■ SUPPLIED ENTRIES ■
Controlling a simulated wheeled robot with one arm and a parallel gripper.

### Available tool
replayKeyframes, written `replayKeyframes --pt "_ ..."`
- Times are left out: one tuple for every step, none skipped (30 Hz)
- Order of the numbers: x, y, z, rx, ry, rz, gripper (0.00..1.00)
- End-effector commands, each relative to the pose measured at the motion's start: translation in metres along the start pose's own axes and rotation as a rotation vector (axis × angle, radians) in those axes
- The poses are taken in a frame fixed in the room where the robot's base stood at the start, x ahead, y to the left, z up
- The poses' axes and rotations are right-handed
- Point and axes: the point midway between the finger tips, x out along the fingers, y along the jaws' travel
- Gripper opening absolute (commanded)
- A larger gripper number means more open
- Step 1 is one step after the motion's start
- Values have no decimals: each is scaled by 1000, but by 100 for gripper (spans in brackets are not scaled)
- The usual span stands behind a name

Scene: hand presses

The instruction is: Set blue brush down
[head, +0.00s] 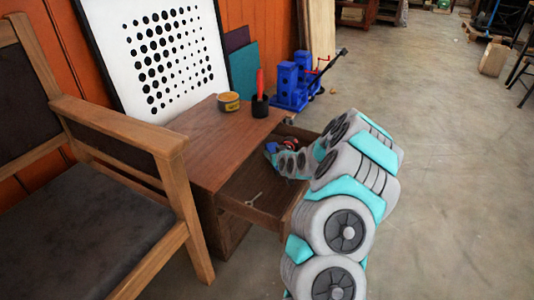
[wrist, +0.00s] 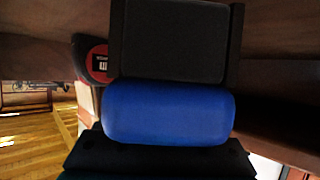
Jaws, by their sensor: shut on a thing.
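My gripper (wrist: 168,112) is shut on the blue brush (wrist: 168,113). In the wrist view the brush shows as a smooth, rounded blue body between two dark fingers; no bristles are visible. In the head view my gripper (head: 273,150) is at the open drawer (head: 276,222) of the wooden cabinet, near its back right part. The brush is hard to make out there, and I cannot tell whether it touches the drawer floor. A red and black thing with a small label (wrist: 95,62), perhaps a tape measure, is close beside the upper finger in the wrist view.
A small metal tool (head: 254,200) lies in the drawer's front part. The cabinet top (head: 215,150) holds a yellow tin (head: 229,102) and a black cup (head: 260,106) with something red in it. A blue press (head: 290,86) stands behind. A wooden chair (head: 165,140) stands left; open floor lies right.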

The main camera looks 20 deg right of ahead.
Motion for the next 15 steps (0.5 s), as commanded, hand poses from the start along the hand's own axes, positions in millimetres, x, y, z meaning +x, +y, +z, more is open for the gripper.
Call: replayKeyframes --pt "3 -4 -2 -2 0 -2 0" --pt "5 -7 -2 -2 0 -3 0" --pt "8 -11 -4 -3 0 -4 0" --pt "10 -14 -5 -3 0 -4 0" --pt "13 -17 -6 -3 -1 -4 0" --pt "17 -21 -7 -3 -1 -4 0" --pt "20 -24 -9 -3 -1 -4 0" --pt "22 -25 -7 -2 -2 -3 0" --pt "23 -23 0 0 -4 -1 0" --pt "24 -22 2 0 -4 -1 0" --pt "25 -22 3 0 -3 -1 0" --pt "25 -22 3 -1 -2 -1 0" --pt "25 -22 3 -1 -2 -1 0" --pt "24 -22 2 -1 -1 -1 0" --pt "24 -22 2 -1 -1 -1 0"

...

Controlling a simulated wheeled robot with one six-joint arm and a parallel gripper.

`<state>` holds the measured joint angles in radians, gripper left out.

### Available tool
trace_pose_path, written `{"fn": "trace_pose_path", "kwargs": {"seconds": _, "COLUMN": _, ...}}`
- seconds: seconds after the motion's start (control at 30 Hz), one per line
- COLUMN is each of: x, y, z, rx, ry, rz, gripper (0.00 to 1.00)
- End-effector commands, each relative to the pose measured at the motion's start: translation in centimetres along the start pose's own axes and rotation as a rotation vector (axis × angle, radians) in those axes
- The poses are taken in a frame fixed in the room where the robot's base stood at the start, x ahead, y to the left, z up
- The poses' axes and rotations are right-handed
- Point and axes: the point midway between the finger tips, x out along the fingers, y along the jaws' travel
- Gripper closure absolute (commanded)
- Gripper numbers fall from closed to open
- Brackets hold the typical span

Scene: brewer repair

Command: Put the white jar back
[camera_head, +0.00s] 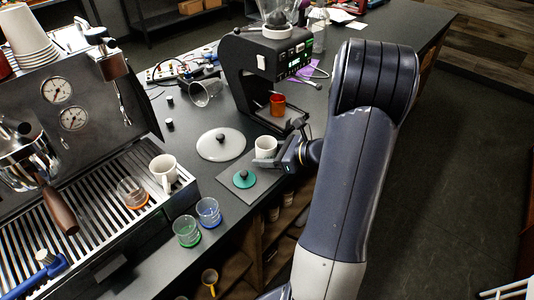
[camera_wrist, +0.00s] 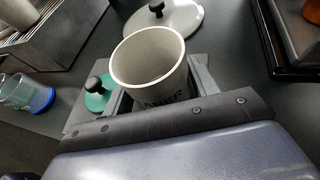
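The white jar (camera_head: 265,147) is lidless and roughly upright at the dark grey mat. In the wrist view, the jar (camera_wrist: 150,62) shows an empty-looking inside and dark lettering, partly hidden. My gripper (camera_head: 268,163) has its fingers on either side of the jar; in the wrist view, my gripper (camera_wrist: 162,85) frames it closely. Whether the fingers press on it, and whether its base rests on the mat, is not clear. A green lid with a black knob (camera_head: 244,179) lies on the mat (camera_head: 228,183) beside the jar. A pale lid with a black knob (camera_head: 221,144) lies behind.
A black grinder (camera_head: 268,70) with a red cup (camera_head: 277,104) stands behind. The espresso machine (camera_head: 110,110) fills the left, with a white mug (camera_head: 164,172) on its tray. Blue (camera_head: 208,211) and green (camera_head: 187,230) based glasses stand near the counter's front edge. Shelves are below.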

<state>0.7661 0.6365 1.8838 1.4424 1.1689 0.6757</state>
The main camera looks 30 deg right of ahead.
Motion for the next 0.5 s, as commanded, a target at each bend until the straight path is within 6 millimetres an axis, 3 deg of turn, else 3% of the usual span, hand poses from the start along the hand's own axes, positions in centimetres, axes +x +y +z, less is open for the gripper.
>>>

■ WRITTEN REQUEST ■
Within the entries above, how many lines contain "parallel"? Respond with the number only.

■ WRITTEN SOLUTION ■
2